Андрей родился в суздальской, или, точнее, ростовско-суздальской земле, там провел он детство и первую юность, там усвоил он первые впечатления, по которым сложились у него взгляды на жизнь и понятия. Судьба бросила его в омут безвыходных междоусобий, господствовавших в южной Руси. После Мономаха, который был киевским князем по выбору земли, в Киеве княжили один за другим два сына его, Мстислав и Ярополк; спора у них за землю не было, и их можем мы причислить к истинным земским избранным князьям, как и отца их, потому что киевляне дорожили памятью Мономаха и любили сыновей его. Но в 1139 году черниговский князь Всеволод Ольгович выгнал третьего сына Мономахова, слабого и ограниченного Вячеслава, и овладел Киевом посредством оружия. Этим открыт был путь нескончаемой неурядице в южной Руси. Всеволод держался в Киеве при помощи своих черниговцев. Ему хотелось упрочить за своим родом Киев: Всеволод предложил киевлянам выбрать брата его Игоря. Киевляне поневоле согласились. Но как только Всеволод умер, в 1146 году, киевляне избрали себе князем сына старшего Мономаховича, Изяслава Мстиславича, низложили Игоря; потом, когда за последнего подняли войну его братья, киевляне убили Игоря всенародно, несмотря на то, что он уже отрекся от мира и вступил в Печерский монастырь.

Изяслав счастливо разделался с Ольговичами, но против него поднялся новый неугомонный соперник, дядя его, князь суздальский Юрий Долгорукий, младший сын Владимира Мономаха.

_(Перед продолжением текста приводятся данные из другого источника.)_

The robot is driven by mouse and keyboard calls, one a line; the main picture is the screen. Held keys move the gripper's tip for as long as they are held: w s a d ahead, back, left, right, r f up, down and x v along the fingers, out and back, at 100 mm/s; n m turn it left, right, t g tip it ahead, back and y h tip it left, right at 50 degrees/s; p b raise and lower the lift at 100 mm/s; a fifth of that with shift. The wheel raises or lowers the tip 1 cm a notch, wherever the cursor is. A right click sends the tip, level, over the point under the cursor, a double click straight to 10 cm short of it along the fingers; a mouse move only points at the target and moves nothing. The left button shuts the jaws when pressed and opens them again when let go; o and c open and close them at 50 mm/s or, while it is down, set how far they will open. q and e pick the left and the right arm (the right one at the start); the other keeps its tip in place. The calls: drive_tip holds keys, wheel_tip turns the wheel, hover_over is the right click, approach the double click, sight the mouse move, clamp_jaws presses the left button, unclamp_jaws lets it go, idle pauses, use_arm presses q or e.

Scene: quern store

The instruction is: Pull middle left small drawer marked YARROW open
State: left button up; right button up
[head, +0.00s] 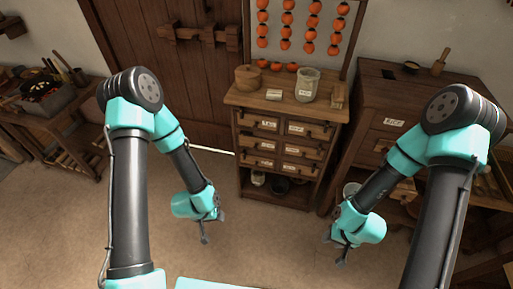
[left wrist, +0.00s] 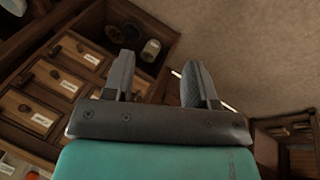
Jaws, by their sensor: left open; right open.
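The wooden cabinet (head: 285,105) stands at the centre of the head view. It has small drawers in two columns and three rows, with pale labels too blurred to read. The middle left drawer (head: 257,142) appears shut. My left gripper (head: 212,228) is open and empty, in front of the cabinet's left side and apart from it. In the left wrist view my open left gripper (left wrist: 158,85) has nothing between its fingers, and several labelled drawers show at the left, tilted. My right gripper (head: 336,250) is open and empty, to the right of the cabinet front.
A lidded wooden pot (head: 248,77) and a glass jar (head: 307,85) stand on the cabinet top. An open shelf below the drawers holds a jar (left wrist: 151,49) and a dark bowl. A larger wooden chest (head: 385,85) stands at right. The floor in front is clear.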

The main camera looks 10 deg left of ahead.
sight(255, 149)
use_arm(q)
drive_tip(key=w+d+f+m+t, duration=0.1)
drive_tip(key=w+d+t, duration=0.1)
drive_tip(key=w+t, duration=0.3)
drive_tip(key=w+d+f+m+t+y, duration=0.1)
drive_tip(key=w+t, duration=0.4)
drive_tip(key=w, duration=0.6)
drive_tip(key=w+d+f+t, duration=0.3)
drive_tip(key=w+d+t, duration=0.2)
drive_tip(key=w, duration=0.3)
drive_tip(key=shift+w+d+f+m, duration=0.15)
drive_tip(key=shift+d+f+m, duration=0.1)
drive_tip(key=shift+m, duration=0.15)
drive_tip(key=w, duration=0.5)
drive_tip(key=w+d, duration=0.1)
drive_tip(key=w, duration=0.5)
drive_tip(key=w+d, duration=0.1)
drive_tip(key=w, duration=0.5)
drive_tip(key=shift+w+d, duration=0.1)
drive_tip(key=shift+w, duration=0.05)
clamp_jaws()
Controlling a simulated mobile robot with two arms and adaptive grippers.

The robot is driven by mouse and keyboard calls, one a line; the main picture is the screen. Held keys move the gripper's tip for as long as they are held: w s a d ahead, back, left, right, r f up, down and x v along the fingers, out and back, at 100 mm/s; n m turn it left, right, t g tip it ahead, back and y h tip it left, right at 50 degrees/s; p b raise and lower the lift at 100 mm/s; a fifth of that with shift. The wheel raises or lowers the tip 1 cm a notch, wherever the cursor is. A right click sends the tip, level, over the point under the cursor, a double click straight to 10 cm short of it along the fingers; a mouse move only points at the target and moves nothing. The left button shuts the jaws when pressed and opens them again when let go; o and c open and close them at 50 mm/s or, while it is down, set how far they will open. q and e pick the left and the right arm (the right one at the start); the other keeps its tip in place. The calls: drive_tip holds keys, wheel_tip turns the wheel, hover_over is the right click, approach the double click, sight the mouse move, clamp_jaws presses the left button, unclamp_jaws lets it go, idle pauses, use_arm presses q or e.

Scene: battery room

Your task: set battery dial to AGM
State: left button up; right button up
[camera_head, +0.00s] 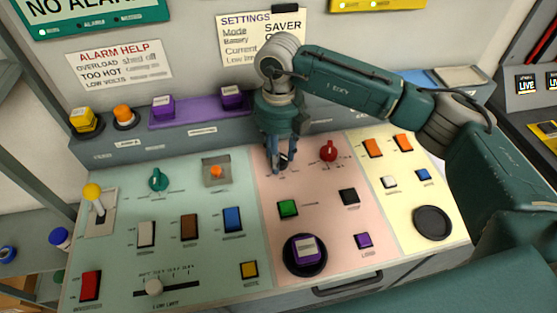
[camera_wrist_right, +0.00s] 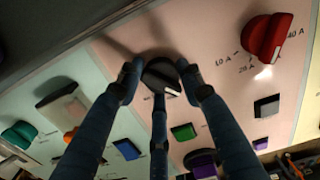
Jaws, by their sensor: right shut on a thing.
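My right gripper (camera_head: 280,164) reaches down to the upper left of the pink panel section. It is shut on a black dial (camera_wrist_right: 160,73), which the fingers mostly hide in the head view. In the wrist view, the fingers (camera_wrist_right: 162,84) sit around the dial, and a short white mark shows on its lower right edge. The labels around this dial are hidden or too small to read, so I cannot tell its setting. A settings card (camera_head: 262,38) on the wall reads "Mode", "Battery" and "SAVER"; its right part is behind my arm. My left gripper is not in view.
A red dial (camera_head: 328,151) stands right of the gripper; in the wrist view it has amp labels (camera_wrist_right: 269,36). Green (camera_head: 288,208) and black (camera_head: 349,196) switches lie below. A teal dial (camera_head: 158,180) and an orange switch (camera_head: 216,171) are to the left.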

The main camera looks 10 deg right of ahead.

Началась долголетняя борьба, и в этой борьбе участвовал Андрей. Дела запутывались так, что междоусобию, казалось, не будет конца. Киев несколько раз переходил то в руки Изяслава, то в руки Юрия; киевляне совершенно сбились с пути: уверят Изяслава в своей готовности умирать за него, а потом перевозят Юрия через Днепр к себе и заставляют бежать Изяслава; принимают к себе Юрия и вслед за тем сносятся с Изяславом, призывают Изяслава к себе и прогоняют Юрия; вообще, однако, легко уступают всякой силе. Киевляне, несмотря на такое непостоянство, вынуждаемое обстоятельствами, неизменно любили Изяслава и ненавидели Юрия с его суздальцами. В течение этой усобицы Андрей не раз показывал храбрость в битвах, но также не раз пытался установить мир между раздраженными спорившими сторонами: все было напрасно. В 1151 году, когда Изяслав временно взял решительный перевес, Андрей убеждал отца удалиться в суздальскую землю и сам прежде него поторопился уйти в этот край — во Владимир-на-Клязьме, пригород, данный ему отцом в удел. Но Юрий ни за что не хотел оставлять юга, опять начал добиваться Киева, наконец, по смерти Изяслава, в 1154 г. овладел им и посадил Андрея в Вышгороде. Юрию хотелось иметь этого сына близ себя, вероятно, с тем, чтобы передать ему киевское княжение, и с этою целью он назначил отдаленные от Киева города Ростов и Суздаль меньшим своим сыновьям. Но Андрея не пленяли никакие надежды в южной Руси. Андрей был столько же храбр, сколько и умен, столько же расчетлив в своих намерениях, сколько и решителен в исполнении. Он был слишком властолюбив, чтобы поладить с тогдашним складом условий в южной Руси, где судьба князя постоянно зависела и от покушений других князей, и от своенравия дружин и городов; притом соседство половцев не давало и вперед никакого ручательства на установление порядка в южнорусском крае, потому что половцы представляли собою удобное средство князьям, замышлявшим добывать себе силою города. Андрей решился самовольно бежать навсегда в суздальскую землю. Шаг был важный; современник летописец счел нужным особенно заметить, что Андрей решился на это без отцовского благословения.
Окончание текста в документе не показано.